I like it this way, it compiles on the compilers where the parent's doesn't (see http://news.ycombinator.com/item?id=2323964), I believe it fits to all standards, doesn't depend on any undefined behavior, it doesn't assume any convenient type size, it doesn't call exit, it doesn't crash and also it doesn't use any relational operators. It even uses only two arithmetic operators, and only on integers.
#include <stdio.h>
#include <stdlib.h>
int pk( int i )
{
static int (*v[])( int ) = { pk, abs };
printf( "%d\n", i );
return v[ i/1000 ]( i+1 );
}
int main( void )
{
pk( 1 );
return 0;
}
Thanks. Of course (just for the readers who don't know) even much shorter Perl doesn't have "loops" (in C sense) fits the requirements and works:
$,="\n"; print 1..1000
I don't know if it can be made shorter. My previous example was (also for the readers who don't know that) to demonstrate the "C inspired" features in Perl and almost 1-1 mapping to the C solution, minus declarations.
printf "numbers from 1 to 1000 without using any loop or conditional statements. Don't just write the printf() or cout statement 1000 times.\n How would you do that using C or C++?"
too lazy to write it, but you could easily write a ruby script which writes a C program to a file. The ruby script loops to 1000. the C program is around 1000 lines long, prints one number per line. the ruby script compiles and runs the c script. problem solved?
Few people would have problems with the deletion of true "noise" -- obnoxious and indecipherable solve-my-homework questions or obvious trolls.
But why delete a programming-related question with lots of healthy discussion and where people are enjoying themselves? Or, for that matter, a wikipedia page that is well-written and accurate, but only of interest to a small percent of people?

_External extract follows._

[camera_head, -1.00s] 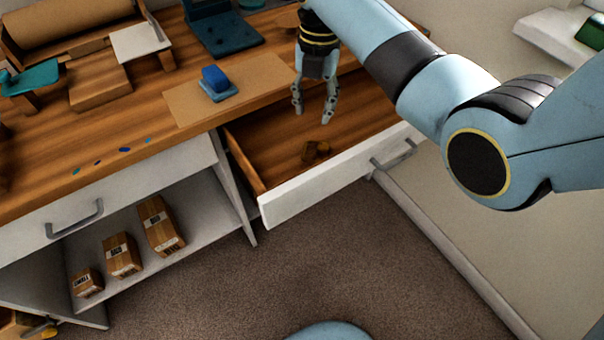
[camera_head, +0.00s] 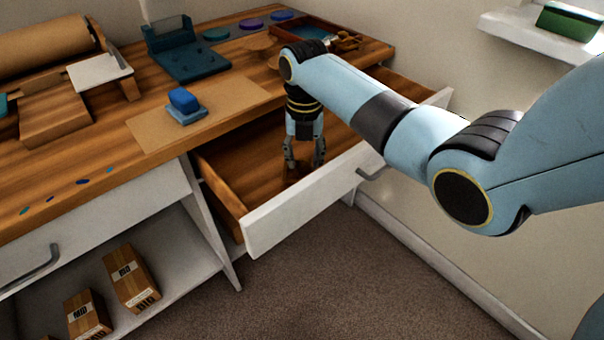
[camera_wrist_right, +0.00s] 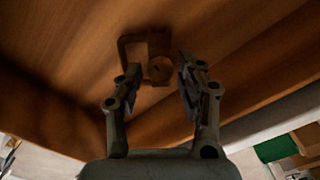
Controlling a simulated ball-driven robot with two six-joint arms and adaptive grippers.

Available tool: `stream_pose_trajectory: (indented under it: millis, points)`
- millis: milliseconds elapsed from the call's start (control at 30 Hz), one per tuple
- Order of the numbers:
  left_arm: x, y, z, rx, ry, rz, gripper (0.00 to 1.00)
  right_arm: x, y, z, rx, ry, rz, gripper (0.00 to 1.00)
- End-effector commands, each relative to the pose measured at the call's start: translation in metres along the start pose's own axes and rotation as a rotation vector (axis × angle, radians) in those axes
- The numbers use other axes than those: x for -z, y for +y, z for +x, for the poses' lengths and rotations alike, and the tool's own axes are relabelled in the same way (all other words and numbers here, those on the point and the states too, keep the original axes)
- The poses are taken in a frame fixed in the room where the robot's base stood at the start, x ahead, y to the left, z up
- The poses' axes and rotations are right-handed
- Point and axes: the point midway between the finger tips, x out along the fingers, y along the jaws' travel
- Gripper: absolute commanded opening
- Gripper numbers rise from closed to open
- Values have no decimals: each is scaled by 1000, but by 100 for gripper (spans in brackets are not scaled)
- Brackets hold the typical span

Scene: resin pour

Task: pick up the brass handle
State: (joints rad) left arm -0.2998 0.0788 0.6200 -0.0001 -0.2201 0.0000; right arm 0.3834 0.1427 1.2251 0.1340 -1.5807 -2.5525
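A small brown brass-coloured piece, which looks like the brass handle (camera_wrist_right: 159,68), lies on the wooden floor of the open drawer (camera_head: 287,212). In the right wrist view it has a bracket-like bent part and a round part. It sits just beyond and between the fingertips. In the head view it is mostly hidden by the fingers. My right gripper (camera_head: 304,163) points down into the drawer with its fingers apart, one on each side of the piece. The right wrist view also shows the gripper (camera_wrist_right: 160,79) open, with no clear contact. My left gripper is not in view.
The drawer's side wall (camera_head: 222,187) stands left of the gripper. On the worktop are a brown mat (camera_head: 235,105), a blue block (camera_head: 184,100), a teal stand (camera_head: 188,55) and a tray (camera_head: 300,32). Boxes (camera_head: 132,278) stand on the shelf below.

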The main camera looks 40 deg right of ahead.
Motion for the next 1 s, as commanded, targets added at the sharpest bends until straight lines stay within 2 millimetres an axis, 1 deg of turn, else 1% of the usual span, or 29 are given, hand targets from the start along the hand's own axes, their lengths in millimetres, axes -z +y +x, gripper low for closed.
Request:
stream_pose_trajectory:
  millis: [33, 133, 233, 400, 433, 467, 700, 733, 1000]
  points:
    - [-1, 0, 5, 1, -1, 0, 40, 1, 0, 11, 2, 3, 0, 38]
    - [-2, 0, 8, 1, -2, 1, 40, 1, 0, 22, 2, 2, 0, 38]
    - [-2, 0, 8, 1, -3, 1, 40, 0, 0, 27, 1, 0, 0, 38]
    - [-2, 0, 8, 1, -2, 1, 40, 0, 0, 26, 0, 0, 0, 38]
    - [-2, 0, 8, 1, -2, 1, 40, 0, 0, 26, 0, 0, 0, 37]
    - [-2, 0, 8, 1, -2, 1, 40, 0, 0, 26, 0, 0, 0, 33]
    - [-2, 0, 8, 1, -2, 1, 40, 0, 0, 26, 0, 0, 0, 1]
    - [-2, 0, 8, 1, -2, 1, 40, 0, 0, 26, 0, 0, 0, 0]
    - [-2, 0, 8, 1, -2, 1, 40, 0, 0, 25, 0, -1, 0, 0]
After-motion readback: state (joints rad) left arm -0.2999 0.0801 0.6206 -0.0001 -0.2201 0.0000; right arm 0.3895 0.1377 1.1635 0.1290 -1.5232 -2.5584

Not at all! It's fine to have an article on a topic that is only of interest to a small percentage of people, as long as those people have high edit counts on wikipedia.
My problem with this is that filters (e.g. search, tagging, ranking) give the same result without destroying information which is not, strictly speaking, noise.
Cute puzzle, nice to see some inventive torturing of C, and various dialects that people believe are C.